US Manufacturing Experiences Largest Expansion Since 2022
The US manufacturing industry expanded in March at its fastest pace since 2022, while input prices continued to soar amid the war with Iran.
The Institute for Supply Management (ISM) index measuring manufacturing raw material prices rose 7.8 points to 78.3, remaining at its highest level since mid-2022. Over the past two months, the index has risen 19.3 points, its largest increase in nearly a decade.
The closure of the Strait of Hormuz due to the war with Iran disrupted the transportation of oil and other products critical to the manufacturing sector, leading to a surge in oil prices.
However, the ISM's measure of factory activity edged up to 52.7, driven by increased production and increased supplier deliveries. The price increases and longer delivery times likely reflect the impact of trade disruptions related to the conflict.
"A large majority of comments in March were negative," said Susan Spence, chair of the ISM Manufacturing Business Survey Committee. “About 20% of negative comments mentioned tariffs, and about 40% related to the war in the Middle East.”
Thirteen manufacturing industries reported growth last month, including base metals and transportation equipment, while three others reported contraction.
The supplier shipments index rose to its highest level since May 2022. In addition to energy, the Strait of Hormuz is a key conduit for products like aluminum, fertilizer, and even helium, which is used in semiconductor production.
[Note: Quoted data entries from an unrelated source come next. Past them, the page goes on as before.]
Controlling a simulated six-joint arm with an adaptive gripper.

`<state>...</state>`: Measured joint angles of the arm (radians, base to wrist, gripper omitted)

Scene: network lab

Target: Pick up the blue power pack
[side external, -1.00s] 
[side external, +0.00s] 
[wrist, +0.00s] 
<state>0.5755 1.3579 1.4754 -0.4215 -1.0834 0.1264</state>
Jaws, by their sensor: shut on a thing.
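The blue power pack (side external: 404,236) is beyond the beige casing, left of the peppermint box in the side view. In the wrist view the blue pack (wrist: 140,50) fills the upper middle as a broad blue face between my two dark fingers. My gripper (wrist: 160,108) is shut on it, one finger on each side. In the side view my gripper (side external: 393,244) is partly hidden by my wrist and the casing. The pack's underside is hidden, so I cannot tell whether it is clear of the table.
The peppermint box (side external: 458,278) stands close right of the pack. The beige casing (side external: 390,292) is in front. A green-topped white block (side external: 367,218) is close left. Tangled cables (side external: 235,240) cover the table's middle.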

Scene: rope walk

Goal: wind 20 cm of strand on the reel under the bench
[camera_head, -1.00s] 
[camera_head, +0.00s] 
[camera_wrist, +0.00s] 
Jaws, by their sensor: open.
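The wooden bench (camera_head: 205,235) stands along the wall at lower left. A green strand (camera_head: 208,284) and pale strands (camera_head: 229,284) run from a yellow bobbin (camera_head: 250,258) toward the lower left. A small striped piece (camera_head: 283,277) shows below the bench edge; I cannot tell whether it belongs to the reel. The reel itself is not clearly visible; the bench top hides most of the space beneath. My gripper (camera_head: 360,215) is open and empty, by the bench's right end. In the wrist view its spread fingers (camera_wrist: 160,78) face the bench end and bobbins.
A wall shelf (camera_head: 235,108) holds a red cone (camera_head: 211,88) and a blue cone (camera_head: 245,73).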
These rising input costs could put pressure on US manufacturers to raise prices, indicating higher overall inflation throughout the year. Economists in a Bloomberg survey recently raised their inflation projections.
The ISM report also showed that new orders and backlogs grew at a solid but slower pace in March. Meanwhile, the group's factory employment index was unchanged. While remaining near its highest level in more than a year, this measure indicates that the number of factory workers continued to shrink in March. The March jobs report from the US Bureau of Labor Statistics will be released on Friday.
Cause:
Trade disruptions due to conflicts in the Middle East, particularly the closure of the Strait of Hormuz, have increased manufacturing input costs.
Geopolitical tensions have led to a spike in energy prices, particularly oil, which has impacted manufacturing operating costs.
Consequence:
Increased input costs could exacerbate inflation in the US.
Manufacturing is under pressure from rising costs and labor market uncertainty.